Aside from the fact that it’s probably a good thing for female sexuality not to be treated as some kind of prize or as a thing men are meant to try to ‘get’ from women and that I doubt that all this waiting till after the wedding day to have sex is the best way for women to have pleasurable sexual experiences, by assuming heterosexual marriage is an innately ‘good’ thing that everyone wants, Wente places undeserved value on women’s withholding of sex:

"In my parents’ generation, the only way for a 22-year-old guy to have a lot of sex was to get married. Today, plenty of 22-year-olds can get all the sex they want for the cost of a pack of condoms."

Now *gasp* men have no incentive to marry. Second wave feminism and the sexual revolution, according to Wente, gave women “something they really wanted (access to careers and money)” and gave men “something they really wanted (more sex).”

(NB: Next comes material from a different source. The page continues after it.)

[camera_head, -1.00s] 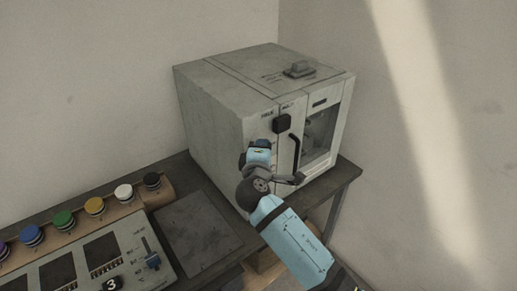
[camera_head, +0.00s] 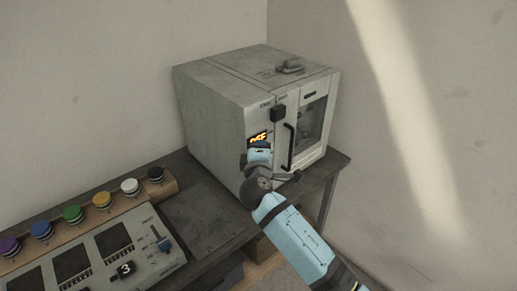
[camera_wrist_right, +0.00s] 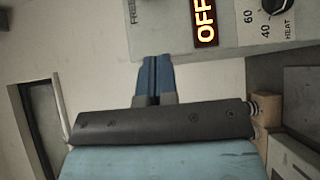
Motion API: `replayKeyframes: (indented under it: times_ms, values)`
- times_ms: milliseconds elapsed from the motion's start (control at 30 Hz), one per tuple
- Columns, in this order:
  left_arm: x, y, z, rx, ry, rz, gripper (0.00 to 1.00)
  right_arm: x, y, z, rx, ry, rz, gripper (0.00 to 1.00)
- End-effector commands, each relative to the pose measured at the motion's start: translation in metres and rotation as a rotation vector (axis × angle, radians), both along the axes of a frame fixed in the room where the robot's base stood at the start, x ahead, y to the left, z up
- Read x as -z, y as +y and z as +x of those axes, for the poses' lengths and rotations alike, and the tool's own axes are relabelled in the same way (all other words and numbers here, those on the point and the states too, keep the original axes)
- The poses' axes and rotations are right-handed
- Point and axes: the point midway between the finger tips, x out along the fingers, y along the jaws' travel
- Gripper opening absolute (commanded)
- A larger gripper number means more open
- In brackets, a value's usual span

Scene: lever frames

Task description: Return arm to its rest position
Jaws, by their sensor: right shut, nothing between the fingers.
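My right arm (camera_head: 295,245) reaches in from the lower right of the head view to the front of the grey box-shaped machine (camera_head: 215,118). Its hand (camera_head: 258,157) is in front of the machine's left front panel, just below the lit orange OFF display (camera_head: 258,138). In the right wrist view my right gripper (camera_wrist_right: 153,65) has its blue fingers shut together with nothing between them. The fingertips are near the panel's lower edge, left of the OFF display (camera_wrist_right: 205,22). I cannot tell the exact gap. My left gripper is not in view.
The machine has a black knob (camera_head: 278,114), a black door handle (camera_head: 289,147) and a window. It stands on a dark table (camera_head: 337,163). A control panel (camera_head: 150,230) with a blue-tipped slider and a row of coloured buttons (camera_head: 102,200) lie left. Walls rise behind.

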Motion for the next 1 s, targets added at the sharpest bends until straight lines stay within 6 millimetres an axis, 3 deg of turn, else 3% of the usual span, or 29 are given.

Not only have women been tricked into thinking that it’s ok to ‘give the milk away for free’ (I’m sorry, I really promise to never use that phrase again after this post) BUT we also, stupidly, think it’s ok to wait to marry! Sorry oldies! Bad news. Wente points out that we’re all delusional and won’t have the same choices, man-wise, at 35 or 40 that we had at 25.

So. Here are some stupid things:

1) Why are we assuming all women want to marry?

2) The only reason it might matter if we wait until 35 or 40 to settle down with a man (if we are so inclined to settle down with a man) is that it might be slightly more difficult to get pregnant and (you may want to sit down for this one) pregnancy isn’t the end all be all for all women.

Generalizations about what all women should or do want aside, here’s the thing about marriage: it guarantees you nothing. It doesn’t guarantee security, happiness, or someone to wipe your ass when you’re old. Also, FACT: about half of marriages end in divorce and those who marry young are more likely to divorce than those who marry later in life.

The fact that the younger folks marry the more likely they are to divorce makes a lot of sense even if there weren’t research behind those stats. If I married my first love, who I met when I was 21, I would either have been divorced oh, about five or ten years ago, or I would be married to someone who I had absolutely nothing in common with aside from both being really big fans of 2001 hip hop hits such as Area Codes and Izzo, which are both really good songs, but alas, not enough to sustain a life-long commitment.

So all this fear mongering around the idea that if we let men have too much sex they won’t marry us sad-sack ladies strikes me as a huge, misguided, waste of time.

Hookup culture isn’t necessarily ‘good’ for women, as JA Martino discussed in a post back in September, but neither is marriage necessarily ‘good’ for women. Marriage happens to be a place where women end up doing all sorts of free labour in the home, raising babies and doing an unequal amount of housework, and is also a place where domestic abuse happens. If women are marrying later in life (or not marrying at all), maybe that’s actually a good thing.

If we put aside the assumption that marriage is either a ‘good’ thing or something we necessarily want in life (which we most certainly should do), then what is the big fear? That women will end up alone? Which happens anyway? When half of us get divorced in our 40s?

Meh. Find something else to worry about, Wente. The less women are inclined to build their lives around finding a man to marry them, the better. The less women feel they have to depend on a man for their happiness, the less likely we are to end up trapped in unequal or abusive relationships. The less pressure women feel to find a man to marry them before it’s ‘too late’, the less likely they are to settle for someone who may well be a douchebag. And the longer we wait to settle down into monogamy for the long-haul (if we indeed choose to), the more likely it is that we will choose someone we are actually compatible with.